Perception is another thing that I've been thinking about recently also. It's been brought to my attention that some people have the idea that just because people appear calm, reserved, or self-contained on the outside, surely it must mean that they are simply devoid of emotions on the inside as well. Some people I know are emotional time-bombs. They're highly emotional people and they show everyone exactly how they feel by laughing, or crying, or screaming, or yelling, or whatever the case is. There is aboslutely nothing wrong with that. But, a lot of those people also think that because other people don't express their emotions the same way that it somehow means that their emotions aren't as intense. They don't realize that the collected exterior shell is simply a mask that they wear for the world and that under that shell is a turbulent storm of emotions that boils with the intensity of 1,000 burning suns. Just because people don't actively express outward bursts of emotion doesnt mean that they don't feel more strongly about something than you can imagine. I would argue, in fact, that in most cases the reserved people probably feel more strongly than the outbursters. My basis for that statement is because the act of having an outburst of emotion triggers an emotional release that allows the floodgates to open as some of that pressure to bleed off. Collected people don't have that same release, or if they do, it's too much to handle or too late.
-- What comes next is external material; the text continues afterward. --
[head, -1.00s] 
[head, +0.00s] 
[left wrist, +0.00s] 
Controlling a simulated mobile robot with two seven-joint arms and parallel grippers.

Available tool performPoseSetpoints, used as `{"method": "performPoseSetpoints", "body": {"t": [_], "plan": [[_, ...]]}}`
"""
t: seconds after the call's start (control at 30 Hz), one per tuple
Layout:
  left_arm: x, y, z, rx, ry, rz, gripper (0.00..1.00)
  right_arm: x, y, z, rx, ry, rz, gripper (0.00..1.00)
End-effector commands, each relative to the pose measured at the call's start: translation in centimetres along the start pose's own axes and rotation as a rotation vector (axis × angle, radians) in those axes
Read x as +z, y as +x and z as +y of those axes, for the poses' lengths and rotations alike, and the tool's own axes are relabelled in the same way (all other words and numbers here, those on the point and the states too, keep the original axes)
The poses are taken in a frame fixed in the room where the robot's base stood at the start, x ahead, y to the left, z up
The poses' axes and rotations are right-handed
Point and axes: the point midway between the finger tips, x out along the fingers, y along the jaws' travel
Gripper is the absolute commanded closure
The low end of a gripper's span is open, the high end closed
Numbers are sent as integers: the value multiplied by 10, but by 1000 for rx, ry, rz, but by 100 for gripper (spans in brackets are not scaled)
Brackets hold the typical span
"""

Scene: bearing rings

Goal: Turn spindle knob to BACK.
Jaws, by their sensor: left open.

That's part of the reason that people say "it's the quiet ones that you have to watch". The highest rates of suicide are among those who are calm and collected on the outside. (And no, that's not a cry for help or an implication that I'm contemplating suicide, that's merely an example to demonstrate that people who don't express emotions outwardly very much feel with great intensity).
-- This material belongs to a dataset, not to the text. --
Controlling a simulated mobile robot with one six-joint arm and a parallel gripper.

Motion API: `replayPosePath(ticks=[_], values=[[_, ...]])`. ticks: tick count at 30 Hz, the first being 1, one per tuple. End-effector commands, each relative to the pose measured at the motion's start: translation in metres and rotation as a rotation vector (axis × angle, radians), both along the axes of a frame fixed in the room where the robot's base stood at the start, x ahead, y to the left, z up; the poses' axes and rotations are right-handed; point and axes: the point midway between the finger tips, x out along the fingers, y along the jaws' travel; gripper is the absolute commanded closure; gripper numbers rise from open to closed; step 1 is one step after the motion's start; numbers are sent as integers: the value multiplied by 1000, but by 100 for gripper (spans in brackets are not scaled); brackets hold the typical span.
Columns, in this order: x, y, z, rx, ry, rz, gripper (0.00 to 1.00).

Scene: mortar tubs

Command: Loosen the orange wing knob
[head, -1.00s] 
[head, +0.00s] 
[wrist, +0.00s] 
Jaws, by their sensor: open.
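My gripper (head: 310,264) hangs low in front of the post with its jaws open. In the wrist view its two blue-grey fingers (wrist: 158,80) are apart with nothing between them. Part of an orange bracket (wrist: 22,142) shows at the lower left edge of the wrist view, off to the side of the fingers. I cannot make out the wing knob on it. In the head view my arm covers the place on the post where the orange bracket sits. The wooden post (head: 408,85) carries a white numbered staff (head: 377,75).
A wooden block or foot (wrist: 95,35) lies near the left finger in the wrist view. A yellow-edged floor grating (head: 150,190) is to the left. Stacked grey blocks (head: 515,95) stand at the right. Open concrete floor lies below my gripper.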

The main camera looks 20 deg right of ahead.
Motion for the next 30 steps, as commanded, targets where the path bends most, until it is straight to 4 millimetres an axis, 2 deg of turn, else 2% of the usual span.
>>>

With regards to truth and reality, they weave an intertangled web. It's very easy to sit down and talk about general facts and information. People can deal in facts, they provide data and arguments in their case to make their point. The evidence can be considered and weighed and judged. When dealing with personal matters and feelings, this is almost impossible. You say that feel this way? Really? Well, where's your proof? It's easy for people to make up their mind about a situation and then fall into cognitive biases like confirmation bias and discount or discredit anything that's presented. "Oh, well, yes, you said that, and I can see that, but you didn't do it sooner so whatever you're saying must be a lie to cover up some nefarious plot". Or, "you've said that already, you keep saying the same thing. While it's possible that you keep saying the same thing because it's true, it's much easier to believe that it's just a line that you're feeding me so that I can keep clinging to my biased opinion of how things are". Certainly, those developments of bias aren't without cause or provocation. Something happened to cause people to develop that way of thinking in the first place. But once they've latched on to that ideal, it's nearly impossible to convince them of the actual truth no matter how hard you may try. This is doubly true when you are talking to the kind of person who deals with emotions through outburts and you are a reserved type. Because you don't make the same outbursts, your words must not be true either. The whole thing must just be some sort of scheme. Often as a result of that people begin to convince themselves that relationships between people meant different things to the other person. Two people can both go into a relationship feeling and thinking the same thing. But, within a short time it could easily be a situation where one person still feels the same way about the relationship and the other person feels like they were being used, or played, or whatever the case is. It makes it easier to replace the other person if we just convince ourselves that they were being disingenuous the whole time and never meant anything they said.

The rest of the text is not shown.